Joan Fontaine, Ida Lupino, and Edmond O'Brien in The Bigamist (1953)


(director: Ida Lupino; screenwriters: Collier Young/story by Larry Marcus and Lou Schor; cinematographer: George Diskant; editor: Stanford Tischler; music: Leith Stevens; cast: Joan Fontaine (Eve Graham), Ida Lupino (Phyllis Martin), Edmund Gwenn (Mr. Jordan), Edmond O’Brien (Harry Graham), Kenneth Tobey (Tom Morgan), Jane Darwell (Mrs. Connelley); Runtime: 80; MPAA Rating: NR; producers: Robert Eggenweiler/Collier Young; ; 1953)

“Got trapped in a ridiculous deep-freeze as if trying its best to make the bigamist into an Albert Schweitzer.”

Reviewed by Dennis Schwartz

Actress turned director Ida Lupino (“Outrage”/”Hard, Fast and Beautiful”/”Never Fear”) helms this ‘woman’s pic,’ an overwrought melodrama that never settles into a good drama. Its main task is seemingly to let everyone know that bigamy exists, after we’re reassured of that fact of life the pic dulls out with nowhere to go but to futilely attempt to humanize the bigamist by telling his side of the story. More interesting than the pic, that despite some Production Code problems was not sexy, was the personal entanglements involved in making the film. Lupino and her second hubby, screenwriter and producer Collier Young, founded their own independent production company called The Filmakers (maybe the reason the company failed was because it was spelled with only one ‘m’) in 1950 so Ida could be one of the few women directors in Hollywood and they would make hard-hitting “social issue” pictures that few studios in Hollywood attempted. But they divorced before the shooting began. Collier married Joan Fontaine, Ida would follow suit and marry Howard Duff. When Jane Greer backed out of playing the role of one of the bigamist’s wives, Collier was able to get his new wife Fontaine to replace her. The film received fair praise from the critics, but failed in the box office (perhaps the bad publicity over their remarriages added to what the public didn’t buy into about the problematic story).

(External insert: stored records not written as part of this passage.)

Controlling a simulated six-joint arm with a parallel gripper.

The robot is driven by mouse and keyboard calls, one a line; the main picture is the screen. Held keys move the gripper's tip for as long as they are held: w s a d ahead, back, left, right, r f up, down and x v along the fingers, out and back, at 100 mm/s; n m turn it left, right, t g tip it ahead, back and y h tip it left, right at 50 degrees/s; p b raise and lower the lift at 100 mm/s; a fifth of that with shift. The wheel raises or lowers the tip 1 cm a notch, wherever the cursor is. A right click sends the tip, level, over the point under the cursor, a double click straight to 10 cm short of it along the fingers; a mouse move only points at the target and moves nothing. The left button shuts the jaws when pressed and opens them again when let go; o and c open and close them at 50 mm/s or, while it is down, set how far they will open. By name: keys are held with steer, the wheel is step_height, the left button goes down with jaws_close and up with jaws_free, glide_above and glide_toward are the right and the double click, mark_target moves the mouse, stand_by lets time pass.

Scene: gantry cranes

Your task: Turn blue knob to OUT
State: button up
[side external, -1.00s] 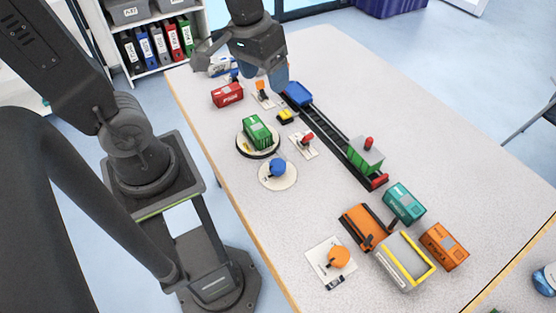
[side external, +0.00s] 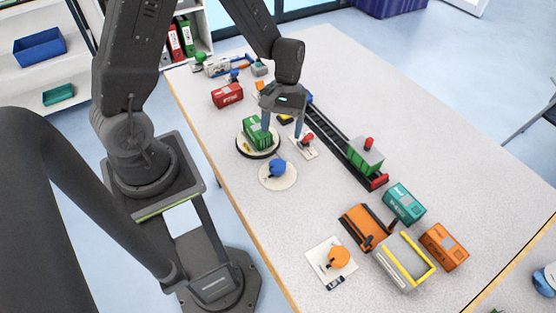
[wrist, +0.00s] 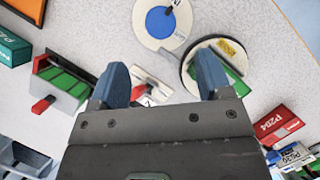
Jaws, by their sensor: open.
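The blue knob (side external: 277,168) sits on a round pale disc (side external: 290,181) near the table's left edge. In the wrist view the blue knob (wrist: 160,22) is at the top, beyond my fingertips, and its disc carries small lettering that I cannot read. My gripper (side external: 282,130) is open and points down, above and behind the knob in the side view, apart from it. In the wrist view my gripper's blue fingers (wrist: 162,70) are spread with nothing held between them.
A green container (side external: 255,133) on a round turntable (side external: 243,146) stands beside the left finger. A red-handled lever (side external: 307,139) is close by the right finger. An orange knob (side external: 339,257) is at the front.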

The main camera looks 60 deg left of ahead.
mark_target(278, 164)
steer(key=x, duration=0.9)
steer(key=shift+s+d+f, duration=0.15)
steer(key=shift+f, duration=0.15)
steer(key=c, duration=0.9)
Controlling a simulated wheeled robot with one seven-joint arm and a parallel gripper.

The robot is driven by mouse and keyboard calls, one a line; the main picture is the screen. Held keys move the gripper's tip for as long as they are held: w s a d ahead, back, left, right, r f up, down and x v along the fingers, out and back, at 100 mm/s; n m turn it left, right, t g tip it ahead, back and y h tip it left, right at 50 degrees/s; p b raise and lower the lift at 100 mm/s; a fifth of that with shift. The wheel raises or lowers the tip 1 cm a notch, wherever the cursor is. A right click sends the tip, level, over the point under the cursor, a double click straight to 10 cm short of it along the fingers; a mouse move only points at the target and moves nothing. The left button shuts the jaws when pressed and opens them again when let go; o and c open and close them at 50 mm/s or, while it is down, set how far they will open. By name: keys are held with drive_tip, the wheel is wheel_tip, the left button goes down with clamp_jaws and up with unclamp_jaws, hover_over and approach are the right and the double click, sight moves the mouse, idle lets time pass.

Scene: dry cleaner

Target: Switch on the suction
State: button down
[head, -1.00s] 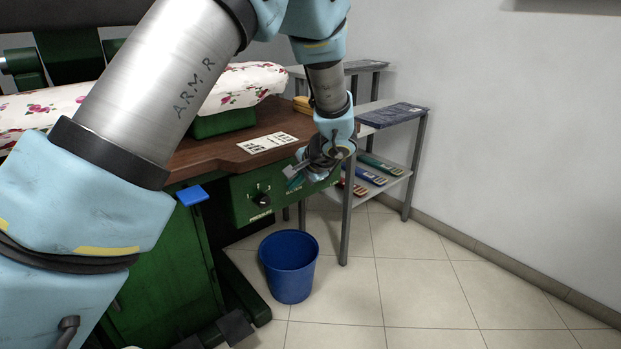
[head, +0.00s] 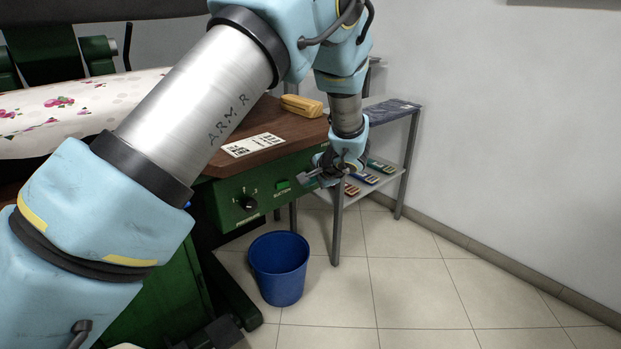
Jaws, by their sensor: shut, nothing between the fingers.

The doughy Harry Graham (Edmond O’Brien) is a successful traveling salesman of electrical appliances and owns his own company that’s based in San Francisco; he’s married for the last eight years to Eve (Joan Fontaine), like from Adam and Eve, who is a hard working executive in the firm. The childless couple decide to adopt, and the state’s adoption agency’s investigator, Mr. Jordan (Edmund Gwenn, played Santa Claus in Miracle on 34th Street), is a dedicated old fuss-pot who thoroughly investigates the couple and when in Los Angeles uncovers that Harry is a bigamist. With that little problem standing in the way of the adoption, Harry in an unapologetic but sympathetic way tells Mr. Jordan how it happened (the film goes into a long flashback). We learn that Harry, a decent guy, was lonely while covering his sales route in Los Angeles. On a Sunday he took a tour bus of the stars and met Phyllis Martin (Ida Lupino), an equally lonely former farm-girl working as a waitress in a Chinese restaurant. They hit it off and he knocks her up, and marries her and she has a son. He still loves his careerist wife and can’t bring himself to ask her for a divorce. It seems each woman can give him something the other can’t. After Mr. Jordan hears how such a seemingly sensible businessman became a bigamist, he can only say “I both despise and pity you, and almost wish you luck.” His rational view is intended to be the way the filmmaker wants us to look at the law breaker–as someone who deserves to be punished, but with mercy.

It was hard to buy into the bigamist and the wives all being such good sorts, in a story that cried out to be sordid but instead got trapped in a ridiculous deep-freeze as if trying its best to make the bigamist into an Albert Schweitzer. What saves it, is that the four leads are superb—each giving a moving and wise performance. They can’t make the drama absorbing, but at least they prevent it from touching the third rail.